During the 45-minute delay, while attempts were made to link Shah into the hearing, court staffers repeatedly told others dialed into the videoconference — including, apparently, a number of “Real Housewives” fans — to mute themselves.

Shah and Stuart Smith were arrested Tuesday and charged with conspiracy to commit wire fraud in connection with telemarketing, and conspiracy to commit money laundering. The defendants and their lawyers, who are all in Utah, were scheduled to appear remotely in a New York courtroom. Smith and his lawyer were on the conference call, but in a scene perhaps reminiscent of “Real Housewives,” Shah’s lawyer was connected and she was not.

Shah and Smith are expected to enter a plea at the arraignment. And the prosecutor said she plans to make “some proposed changes to the defendants’ bail conditions.”

At their first hearing in Salt Lake City on Tuesday, hours after they were arrested, Shah and Smith agreed to several standard conditions for their release: They must appear at all hearings, cannot have contact with each other, cannot commit new crimes, must surrender their passports and cannot travel outside of Utah except to New York for further court hearings. They also agreed not to “dissipate cash or assets” or “spend any money from personal or company accounts” in excess of $10,000, except to pay for lawyers.

According to the federal indictment, filed in the Southern District Court of New York, the alleged fraud involved people who invested in a purported online business opportunity with other participants in the scheme.

The case against Shah and Smith is tied to a larger telemarketing fraud prosecution that has resulted in charges against 10 other people, including another Utahn.

In November 2019, 10 men — including Kevin Handren of Sandy — were arrested, and each charged with one count of conspiracy to commit wire fraud in connection with telemarketing through which they targeted and victimized 10 or more persons over the age of 55.

The other defendants include two men from Arizona, one from Nevada and six from New Jersey; two of them were also charged with obstruction of justice.
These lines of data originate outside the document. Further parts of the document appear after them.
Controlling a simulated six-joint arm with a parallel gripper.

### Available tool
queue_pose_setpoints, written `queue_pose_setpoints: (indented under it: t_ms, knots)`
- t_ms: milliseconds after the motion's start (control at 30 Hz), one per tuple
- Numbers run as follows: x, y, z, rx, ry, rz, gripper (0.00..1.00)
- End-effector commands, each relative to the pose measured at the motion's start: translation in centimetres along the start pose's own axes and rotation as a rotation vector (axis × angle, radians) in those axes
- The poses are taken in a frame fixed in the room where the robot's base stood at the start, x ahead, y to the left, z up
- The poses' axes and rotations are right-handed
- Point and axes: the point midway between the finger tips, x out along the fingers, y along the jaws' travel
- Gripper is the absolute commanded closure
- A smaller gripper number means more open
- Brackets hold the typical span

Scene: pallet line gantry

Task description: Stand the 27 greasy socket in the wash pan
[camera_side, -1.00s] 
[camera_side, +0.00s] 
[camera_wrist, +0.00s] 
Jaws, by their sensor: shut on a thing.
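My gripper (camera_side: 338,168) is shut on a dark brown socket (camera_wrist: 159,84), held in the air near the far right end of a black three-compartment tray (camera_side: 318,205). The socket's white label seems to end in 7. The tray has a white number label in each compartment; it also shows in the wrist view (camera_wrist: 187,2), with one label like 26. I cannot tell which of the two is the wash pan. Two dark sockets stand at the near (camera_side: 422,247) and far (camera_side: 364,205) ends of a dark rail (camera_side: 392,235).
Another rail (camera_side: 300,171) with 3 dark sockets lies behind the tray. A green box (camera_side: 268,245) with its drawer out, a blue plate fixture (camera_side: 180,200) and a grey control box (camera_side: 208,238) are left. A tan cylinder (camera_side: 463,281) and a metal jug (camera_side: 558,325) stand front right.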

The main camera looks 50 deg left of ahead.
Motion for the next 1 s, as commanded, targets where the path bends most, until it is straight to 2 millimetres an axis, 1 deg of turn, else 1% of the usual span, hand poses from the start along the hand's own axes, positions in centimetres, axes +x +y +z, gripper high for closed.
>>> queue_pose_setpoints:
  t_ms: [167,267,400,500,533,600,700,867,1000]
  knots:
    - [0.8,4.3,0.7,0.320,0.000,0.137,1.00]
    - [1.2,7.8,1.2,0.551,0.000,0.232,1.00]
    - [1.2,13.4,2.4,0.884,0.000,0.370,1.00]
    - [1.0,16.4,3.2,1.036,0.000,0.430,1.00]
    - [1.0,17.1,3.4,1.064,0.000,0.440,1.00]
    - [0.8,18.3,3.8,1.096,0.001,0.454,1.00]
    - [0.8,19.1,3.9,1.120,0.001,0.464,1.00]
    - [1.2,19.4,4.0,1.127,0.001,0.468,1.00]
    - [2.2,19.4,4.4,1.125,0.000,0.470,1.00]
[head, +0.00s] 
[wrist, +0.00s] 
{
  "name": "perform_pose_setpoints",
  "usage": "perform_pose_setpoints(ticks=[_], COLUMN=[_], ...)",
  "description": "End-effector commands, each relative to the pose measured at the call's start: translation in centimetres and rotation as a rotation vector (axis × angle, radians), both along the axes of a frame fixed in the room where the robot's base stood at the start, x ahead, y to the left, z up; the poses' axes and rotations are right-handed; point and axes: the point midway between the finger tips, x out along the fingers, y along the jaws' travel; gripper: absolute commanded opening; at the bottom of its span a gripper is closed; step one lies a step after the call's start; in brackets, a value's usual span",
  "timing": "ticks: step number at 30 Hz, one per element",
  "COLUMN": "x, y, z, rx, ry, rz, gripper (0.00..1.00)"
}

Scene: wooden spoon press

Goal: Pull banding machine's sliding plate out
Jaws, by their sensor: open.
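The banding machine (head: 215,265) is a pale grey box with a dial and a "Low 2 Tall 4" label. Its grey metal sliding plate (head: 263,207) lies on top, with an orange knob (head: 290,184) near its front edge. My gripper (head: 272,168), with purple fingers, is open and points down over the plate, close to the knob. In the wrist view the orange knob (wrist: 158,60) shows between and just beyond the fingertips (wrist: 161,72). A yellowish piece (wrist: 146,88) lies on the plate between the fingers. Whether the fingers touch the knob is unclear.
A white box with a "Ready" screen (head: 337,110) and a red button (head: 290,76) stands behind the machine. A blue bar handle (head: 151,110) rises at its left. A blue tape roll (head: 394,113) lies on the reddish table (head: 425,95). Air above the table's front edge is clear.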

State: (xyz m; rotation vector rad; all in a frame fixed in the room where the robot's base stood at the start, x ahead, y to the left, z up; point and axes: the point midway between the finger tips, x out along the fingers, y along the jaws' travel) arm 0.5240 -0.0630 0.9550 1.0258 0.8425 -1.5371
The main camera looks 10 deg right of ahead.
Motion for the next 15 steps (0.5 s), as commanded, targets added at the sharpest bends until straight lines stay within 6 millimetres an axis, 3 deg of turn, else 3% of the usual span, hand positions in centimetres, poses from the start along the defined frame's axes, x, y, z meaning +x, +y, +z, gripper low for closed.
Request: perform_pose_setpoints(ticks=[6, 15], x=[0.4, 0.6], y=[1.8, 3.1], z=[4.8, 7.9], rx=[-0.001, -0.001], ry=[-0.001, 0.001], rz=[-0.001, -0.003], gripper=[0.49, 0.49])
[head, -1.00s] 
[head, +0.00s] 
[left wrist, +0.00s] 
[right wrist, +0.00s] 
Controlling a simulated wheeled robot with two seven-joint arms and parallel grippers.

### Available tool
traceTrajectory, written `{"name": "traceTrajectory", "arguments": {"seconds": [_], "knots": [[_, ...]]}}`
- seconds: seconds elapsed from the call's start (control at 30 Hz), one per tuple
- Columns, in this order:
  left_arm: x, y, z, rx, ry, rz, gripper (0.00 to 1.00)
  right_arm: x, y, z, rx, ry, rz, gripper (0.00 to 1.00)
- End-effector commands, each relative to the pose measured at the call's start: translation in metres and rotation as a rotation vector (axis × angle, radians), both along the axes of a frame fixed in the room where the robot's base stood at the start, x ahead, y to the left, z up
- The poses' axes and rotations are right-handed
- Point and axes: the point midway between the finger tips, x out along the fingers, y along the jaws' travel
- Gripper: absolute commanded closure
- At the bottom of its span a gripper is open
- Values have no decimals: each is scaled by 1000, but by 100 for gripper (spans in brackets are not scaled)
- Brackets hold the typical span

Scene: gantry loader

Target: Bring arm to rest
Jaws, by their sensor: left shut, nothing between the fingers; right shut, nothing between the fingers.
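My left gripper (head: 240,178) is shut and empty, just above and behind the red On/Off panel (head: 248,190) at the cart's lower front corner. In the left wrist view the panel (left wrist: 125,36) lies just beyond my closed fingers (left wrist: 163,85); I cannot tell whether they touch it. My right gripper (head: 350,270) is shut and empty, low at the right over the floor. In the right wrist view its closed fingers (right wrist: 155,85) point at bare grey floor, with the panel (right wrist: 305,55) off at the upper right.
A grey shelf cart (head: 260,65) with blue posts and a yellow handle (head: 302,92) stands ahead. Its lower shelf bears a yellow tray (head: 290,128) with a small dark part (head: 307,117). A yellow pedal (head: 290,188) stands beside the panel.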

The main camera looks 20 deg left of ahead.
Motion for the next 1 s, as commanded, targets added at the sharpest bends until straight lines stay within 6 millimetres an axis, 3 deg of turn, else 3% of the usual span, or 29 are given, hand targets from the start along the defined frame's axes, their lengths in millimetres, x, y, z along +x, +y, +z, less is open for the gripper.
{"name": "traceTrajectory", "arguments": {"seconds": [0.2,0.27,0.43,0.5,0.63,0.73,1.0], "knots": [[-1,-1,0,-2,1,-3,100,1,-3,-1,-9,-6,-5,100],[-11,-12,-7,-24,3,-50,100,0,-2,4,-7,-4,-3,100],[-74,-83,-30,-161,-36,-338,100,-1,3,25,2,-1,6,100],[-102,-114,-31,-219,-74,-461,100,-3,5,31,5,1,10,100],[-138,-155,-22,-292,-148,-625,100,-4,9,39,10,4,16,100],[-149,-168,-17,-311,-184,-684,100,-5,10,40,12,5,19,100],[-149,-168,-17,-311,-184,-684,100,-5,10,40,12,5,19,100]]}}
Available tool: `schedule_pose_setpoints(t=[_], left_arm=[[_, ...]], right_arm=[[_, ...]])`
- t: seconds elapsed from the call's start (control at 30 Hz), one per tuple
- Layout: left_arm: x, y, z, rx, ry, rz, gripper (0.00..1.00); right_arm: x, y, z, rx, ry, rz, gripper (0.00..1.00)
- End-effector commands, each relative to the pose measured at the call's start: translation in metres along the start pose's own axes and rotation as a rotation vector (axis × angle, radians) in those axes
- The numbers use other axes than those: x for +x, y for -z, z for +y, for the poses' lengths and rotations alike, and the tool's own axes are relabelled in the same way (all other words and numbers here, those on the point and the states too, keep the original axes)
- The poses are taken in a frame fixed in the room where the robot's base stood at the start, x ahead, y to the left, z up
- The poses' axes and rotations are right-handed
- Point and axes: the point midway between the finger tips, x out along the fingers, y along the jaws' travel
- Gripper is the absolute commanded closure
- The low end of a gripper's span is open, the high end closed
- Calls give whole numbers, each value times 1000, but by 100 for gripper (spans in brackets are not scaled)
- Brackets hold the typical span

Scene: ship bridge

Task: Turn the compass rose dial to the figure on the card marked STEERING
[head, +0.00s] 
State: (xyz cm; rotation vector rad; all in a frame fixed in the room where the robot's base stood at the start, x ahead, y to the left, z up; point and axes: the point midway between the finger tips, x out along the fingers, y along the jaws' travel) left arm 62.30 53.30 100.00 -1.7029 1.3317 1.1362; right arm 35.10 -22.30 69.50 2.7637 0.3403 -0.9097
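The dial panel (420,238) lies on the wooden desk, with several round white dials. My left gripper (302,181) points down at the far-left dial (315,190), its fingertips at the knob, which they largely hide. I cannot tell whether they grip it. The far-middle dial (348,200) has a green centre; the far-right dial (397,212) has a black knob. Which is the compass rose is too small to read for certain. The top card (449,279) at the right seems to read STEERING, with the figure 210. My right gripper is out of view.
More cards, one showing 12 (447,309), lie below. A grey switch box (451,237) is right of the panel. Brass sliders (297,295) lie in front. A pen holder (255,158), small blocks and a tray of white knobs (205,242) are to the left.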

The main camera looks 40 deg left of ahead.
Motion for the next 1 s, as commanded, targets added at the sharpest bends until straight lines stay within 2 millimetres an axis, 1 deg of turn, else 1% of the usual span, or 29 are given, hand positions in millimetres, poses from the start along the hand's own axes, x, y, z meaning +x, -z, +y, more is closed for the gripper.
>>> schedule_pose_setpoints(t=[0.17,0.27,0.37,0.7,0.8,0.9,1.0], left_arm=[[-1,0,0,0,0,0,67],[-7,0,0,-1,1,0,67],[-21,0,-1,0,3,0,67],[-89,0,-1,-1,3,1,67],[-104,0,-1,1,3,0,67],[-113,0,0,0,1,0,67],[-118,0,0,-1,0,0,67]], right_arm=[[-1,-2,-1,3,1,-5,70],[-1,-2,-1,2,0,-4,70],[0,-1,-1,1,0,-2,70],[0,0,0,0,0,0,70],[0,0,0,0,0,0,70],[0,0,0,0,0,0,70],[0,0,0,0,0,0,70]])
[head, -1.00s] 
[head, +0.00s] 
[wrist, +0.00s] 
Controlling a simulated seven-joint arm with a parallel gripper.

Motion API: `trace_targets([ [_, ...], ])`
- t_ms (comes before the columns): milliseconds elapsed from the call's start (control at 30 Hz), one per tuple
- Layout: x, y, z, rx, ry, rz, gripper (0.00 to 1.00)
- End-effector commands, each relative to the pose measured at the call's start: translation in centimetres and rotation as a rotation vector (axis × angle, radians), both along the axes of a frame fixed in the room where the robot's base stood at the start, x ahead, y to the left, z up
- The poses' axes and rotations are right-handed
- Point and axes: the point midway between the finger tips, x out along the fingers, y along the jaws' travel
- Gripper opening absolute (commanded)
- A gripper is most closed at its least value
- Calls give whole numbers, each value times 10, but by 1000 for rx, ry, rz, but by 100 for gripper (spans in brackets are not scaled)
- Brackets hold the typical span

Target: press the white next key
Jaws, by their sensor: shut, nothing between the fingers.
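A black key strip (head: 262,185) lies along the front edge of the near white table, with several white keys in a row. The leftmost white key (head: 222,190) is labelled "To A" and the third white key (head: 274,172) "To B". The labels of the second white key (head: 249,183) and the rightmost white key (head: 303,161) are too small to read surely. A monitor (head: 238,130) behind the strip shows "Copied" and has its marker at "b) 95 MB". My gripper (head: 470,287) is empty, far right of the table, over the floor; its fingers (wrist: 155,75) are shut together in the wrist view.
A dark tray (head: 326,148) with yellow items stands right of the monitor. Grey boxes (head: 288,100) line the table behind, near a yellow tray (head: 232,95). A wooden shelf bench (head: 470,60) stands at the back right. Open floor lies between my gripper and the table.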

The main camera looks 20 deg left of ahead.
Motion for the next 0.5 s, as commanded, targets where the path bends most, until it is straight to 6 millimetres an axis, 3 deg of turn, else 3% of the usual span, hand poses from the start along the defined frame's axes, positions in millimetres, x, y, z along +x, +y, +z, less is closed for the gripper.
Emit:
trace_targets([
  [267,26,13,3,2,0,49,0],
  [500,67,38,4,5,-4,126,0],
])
In words that would be echoed in Tuesday’s announcement of the arrests of Shah and Smith, Geoffrey S. Berman, then the U.S. attorney for the Southern District of New York, said in 2019, “as alleged, these 10 defendants, motivated by greed and the possibility of a quick payday, aggressively targeted the elderly and other vulnerable victims throughout the United States by convincing them to invest their money in various businesses, and then scammed those victims again after pushing them deep into debt. In reality, allegedly these so-called opportunities were just fraudulent schemes to steal victims’ money, and the so-called ‘debt relief’ only further abused the trust innocent victims placed in the defendants.”

Four of the New Jersey defendants entered guilty pleas; the other six cases, including Handren’s, are working their way through the court.

Both the 2019 charges and the charges against Shah and Smith state that the fraud began in 2012; both state that the fraud began with selling “business services … purporting to make the management of victims’ businesses more efficient or profitable, including tax preparation or website design services, notwithstanding that many victims were elderly and did not own a computer.”

Shah and Smith are accused of selling lists of “leads” that had been generated from “sales floors” in Utah, Arizona and Nevada, among other places. The owners of those “sales floors” allegedly “operated in coordination with several telemarketing sales floors in the New York and New Jersey area … and provided lead lists and assistance in fighting victim refund requests” from victims of the fraud.